Secara konstitusional, Pasal 1 UU
Nomor 20 tahun 2003 tentang Sistem Pendidikan Nasional dijelaskan bahwa
pendidik adalah tenaga kependidikan yang berkualifikasi sebagai guru, dosen,
konselor, pamong belajar, widyaiswara, tutor, instruktur, fasilitator, dan
sebutan lain yang sesuai dengan kekhususannya dan berpartisipasi dalam
menyelenggarakan pendidikan.
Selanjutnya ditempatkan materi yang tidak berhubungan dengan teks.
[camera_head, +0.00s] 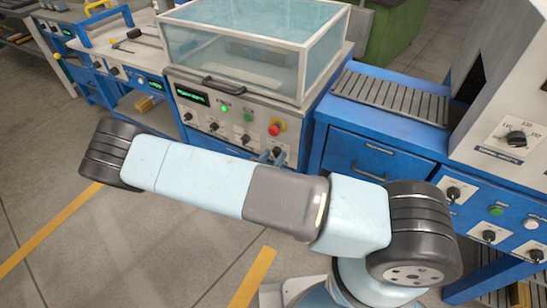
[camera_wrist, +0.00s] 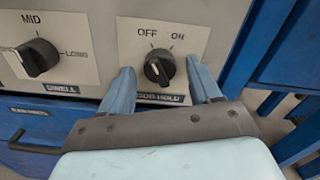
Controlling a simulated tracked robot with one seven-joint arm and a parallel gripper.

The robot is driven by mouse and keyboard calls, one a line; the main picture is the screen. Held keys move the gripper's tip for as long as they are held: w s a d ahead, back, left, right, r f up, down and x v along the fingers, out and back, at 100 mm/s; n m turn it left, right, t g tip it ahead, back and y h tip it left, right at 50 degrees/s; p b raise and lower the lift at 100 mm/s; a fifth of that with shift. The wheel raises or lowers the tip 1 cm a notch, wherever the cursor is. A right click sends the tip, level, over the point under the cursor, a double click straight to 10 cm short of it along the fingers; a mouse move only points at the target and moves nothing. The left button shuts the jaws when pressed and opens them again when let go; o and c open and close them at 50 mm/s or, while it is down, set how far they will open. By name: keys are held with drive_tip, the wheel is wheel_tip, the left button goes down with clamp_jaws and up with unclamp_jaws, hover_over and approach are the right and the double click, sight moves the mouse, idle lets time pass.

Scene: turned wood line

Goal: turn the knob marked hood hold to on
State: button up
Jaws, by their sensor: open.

Dalam Pasal 29 ayat 2 UU yang sama dijelaskan pula
bahwa guru juga disebut dengan istilah pendidik, dengan makna bahwa pendidik
merupakan tenaga professional yang bertugas merencanakan dan melaksanakan
proses pembelajaran, menilai hasil pembelajaran, melakukan pembimbingan dan
pelatihan, serta melakukan penelitian dan pengabdian kepada masyarakat terutama
bagi pendidik pada perguruan tinggi.
Ada beberapa pendapat para ahli
tentang sifat-sifat yang harus dimiliki oleh para guru, antara lain sebagai
berikut:
1) Menurut
Purwanto (1998: 140-148), syarat-syarat guru adalah: berijazah, sehat jasmani
dan rohani, takwa kepada Tuhan Yang Maha Esa, berkelakuan baik, bertanggung
jawab, berjiwa nasional, adil, percaya dan suka kepada murid-muridnya, sabar
dan rela berkorban, memiliki kewibawan terhadap anak-anak, penggenbira,
bersikap baik terhadap guru-guru lainnya, bersikap baik terhadap masyarakat,
benar-benar menguasi mata pelajarannya, suka pada mata pelajaran yang
diberikannya, dan berpengetahuan luas.
2) Menurut
An-Nahlawi (1989 :239-246), sifat-sifat guru adalah: hendaknya tujuan, tingkah
laku, dan pola pikir guru bersifat rabbani, ikhlas, bersabar, jujur, membekali
diri dengan ilmu, mampu menggunakan metode mengajar, mampu mengelola siswa,
mempelajari kehidupan psikis para sisiwa, tanggap terhadap berbagai persoalan,
dan bersikap adil.
3) Dalam
pandangan Al-Abrasyi (1988 : 20-25), sifat-sifat guru yang islami itu, antara
lain: zuhud, bersih tubuhnya, bersih jiwanya, tidak ria, tidak pendendam, tidak
menyenangi permusuhan, tidak malu mengakui ketidak tahuan, tegas dalam
perkataan dan perbuatan, bijaksana, ikhlas, rendah hati, lemah lembut, pemaaf,
sabar, berkepribadian, tidak merasa rendah diri, bersifat kebapaan/keibuan,
mengetahui karakter murid.
4) Menurut
Mahmud Yunus, seperti yang dikutip Tafsir (1992: 82), sifat-sifat guru antara
lain: kasih saying kepada murid, bijak dalam memilih bahan pelajaran, senang
melarang murid melakukan hal yang tidak baik, senang memberikan peringatan,
senang memberikan nasihat, hormat pada pelajaran lain yang bukan pegangannya,
bijak dalam memilih bahan pelajaran yang sesuai dengan taraf kecerdasan anak
didik, mementingkan berpikir dan berijtihad, jujur dalam keilmuan, dan adil.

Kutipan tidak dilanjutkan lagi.